_Provided entries_
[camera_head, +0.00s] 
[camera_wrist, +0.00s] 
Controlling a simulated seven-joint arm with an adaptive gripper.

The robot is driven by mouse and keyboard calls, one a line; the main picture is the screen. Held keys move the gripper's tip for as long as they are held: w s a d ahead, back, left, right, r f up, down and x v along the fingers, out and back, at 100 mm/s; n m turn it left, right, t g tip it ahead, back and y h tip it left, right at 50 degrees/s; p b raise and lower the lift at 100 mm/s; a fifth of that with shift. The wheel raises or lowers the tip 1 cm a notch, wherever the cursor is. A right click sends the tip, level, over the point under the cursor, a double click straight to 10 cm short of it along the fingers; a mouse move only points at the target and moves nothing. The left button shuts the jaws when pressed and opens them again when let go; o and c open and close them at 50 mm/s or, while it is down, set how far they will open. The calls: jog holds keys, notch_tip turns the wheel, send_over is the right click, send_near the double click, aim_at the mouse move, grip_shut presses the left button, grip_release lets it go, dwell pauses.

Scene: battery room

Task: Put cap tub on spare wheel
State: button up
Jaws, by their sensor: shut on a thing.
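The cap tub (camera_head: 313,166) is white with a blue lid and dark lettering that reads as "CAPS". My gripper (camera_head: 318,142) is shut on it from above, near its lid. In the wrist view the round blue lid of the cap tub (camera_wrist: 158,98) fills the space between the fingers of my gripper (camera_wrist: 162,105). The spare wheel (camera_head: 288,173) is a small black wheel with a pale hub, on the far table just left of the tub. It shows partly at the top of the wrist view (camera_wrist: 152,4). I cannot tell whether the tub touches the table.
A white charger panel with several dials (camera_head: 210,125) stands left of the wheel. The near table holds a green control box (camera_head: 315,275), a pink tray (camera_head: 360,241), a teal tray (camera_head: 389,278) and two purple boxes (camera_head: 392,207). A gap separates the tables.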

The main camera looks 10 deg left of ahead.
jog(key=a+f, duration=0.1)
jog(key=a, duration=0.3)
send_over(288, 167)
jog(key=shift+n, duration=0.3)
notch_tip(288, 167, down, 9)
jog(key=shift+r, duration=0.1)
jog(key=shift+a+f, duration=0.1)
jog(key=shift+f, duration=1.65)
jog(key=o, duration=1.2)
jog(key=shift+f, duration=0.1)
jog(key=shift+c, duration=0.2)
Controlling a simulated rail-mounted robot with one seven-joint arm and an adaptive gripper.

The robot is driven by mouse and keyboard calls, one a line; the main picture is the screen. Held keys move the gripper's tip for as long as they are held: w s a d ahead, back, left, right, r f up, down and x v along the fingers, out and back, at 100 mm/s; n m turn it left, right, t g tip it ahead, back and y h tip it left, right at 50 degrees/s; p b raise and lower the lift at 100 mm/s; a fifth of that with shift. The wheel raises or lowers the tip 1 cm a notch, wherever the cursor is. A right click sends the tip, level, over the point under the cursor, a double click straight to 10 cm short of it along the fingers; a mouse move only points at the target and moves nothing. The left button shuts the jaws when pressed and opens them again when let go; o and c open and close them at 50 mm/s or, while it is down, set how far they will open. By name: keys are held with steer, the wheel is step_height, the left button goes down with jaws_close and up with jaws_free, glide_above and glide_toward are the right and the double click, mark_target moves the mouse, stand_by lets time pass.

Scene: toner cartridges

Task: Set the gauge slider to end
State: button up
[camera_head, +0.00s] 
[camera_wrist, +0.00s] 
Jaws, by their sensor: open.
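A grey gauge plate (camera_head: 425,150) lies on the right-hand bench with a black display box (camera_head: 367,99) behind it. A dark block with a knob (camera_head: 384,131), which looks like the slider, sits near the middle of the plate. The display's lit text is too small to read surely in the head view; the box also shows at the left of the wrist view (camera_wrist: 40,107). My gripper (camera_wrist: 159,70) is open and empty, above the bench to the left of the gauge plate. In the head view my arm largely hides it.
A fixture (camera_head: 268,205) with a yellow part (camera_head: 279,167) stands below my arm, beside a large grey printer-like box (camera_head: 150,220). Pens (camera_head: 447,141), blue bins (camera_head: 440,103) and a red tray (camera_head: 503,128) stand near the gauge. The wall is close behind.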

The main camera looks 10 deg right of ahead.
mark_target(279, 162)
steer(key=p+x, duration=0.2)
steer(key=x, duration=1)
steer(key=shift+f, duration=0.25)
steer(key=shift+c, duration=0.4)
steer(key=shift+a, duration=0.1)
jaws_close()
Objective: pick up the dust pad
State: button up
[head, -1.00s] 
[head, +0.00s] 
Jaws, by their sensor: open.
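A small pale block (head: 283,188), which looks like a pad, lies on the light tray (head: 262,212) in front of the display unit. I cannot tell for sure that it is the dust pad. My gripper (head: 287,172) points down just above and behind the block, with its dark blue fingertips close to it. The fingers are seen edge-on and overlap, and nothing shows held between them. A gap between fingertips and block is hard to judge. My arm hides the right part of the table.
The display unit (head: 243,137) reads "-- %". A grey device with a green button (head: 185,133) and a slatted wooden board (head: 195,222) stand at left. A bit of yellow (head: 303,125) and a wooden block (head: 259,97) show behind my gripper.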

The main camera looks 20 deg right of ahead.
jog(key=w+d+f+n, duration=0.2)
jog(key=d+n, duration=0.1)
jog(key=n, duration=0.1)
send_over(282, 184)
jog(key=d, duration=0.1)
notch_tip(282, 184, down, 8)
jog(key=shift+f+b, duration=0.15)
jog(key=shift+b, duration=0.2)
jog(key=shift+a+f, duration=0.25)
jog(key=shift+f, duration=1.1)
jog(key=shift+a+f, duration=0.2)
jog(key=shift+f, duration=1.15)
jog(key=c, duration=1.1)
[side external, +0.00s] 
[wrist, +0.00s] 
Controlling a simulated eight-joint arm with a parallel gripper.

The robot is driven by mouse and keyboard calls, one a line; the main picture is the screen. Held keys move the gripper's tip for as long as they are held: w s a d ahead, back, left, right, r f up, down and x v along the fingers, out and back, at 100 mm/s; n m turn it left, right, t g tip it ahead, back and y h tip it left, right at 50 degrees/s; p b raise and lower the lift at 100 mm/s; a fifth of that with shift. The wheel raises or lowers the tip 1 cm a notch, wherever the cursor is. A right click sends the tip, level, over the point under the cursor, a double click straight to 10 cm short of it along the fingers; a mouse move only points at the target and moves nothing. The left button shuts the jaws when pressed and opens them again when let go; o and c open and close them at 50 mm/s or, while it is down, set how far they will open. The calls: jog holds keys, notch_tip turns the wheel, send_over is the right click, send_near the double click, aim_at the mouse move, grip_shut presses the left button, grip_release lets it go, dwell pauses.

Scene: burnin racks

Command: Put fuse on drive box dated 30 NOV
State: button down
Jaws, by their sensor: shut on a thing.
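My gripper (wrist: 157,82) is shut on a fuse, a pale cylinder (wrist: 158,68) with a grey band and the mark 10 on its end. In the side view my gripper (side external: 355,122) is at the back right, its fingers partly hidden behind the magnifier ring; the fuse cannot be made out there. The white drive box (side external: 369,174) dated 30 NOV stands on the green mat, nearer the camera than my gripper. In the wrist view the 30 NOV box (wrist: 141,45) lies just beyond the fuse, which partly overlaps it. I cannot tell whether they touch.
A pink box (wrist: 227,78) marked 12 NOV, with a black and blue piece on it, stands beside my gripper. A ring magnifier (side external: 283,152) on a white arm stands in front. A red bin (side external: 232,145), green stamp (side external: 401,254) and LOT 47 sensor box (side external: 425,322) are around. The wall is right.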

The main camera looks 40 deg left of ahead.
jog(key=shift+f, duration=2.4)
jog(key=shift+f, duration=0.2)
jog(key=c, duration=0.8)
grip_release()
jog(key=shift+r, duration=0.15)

_What is expected_
Reply with one number only: the count of lines in the entries that contain "joint".

_Full answer_
3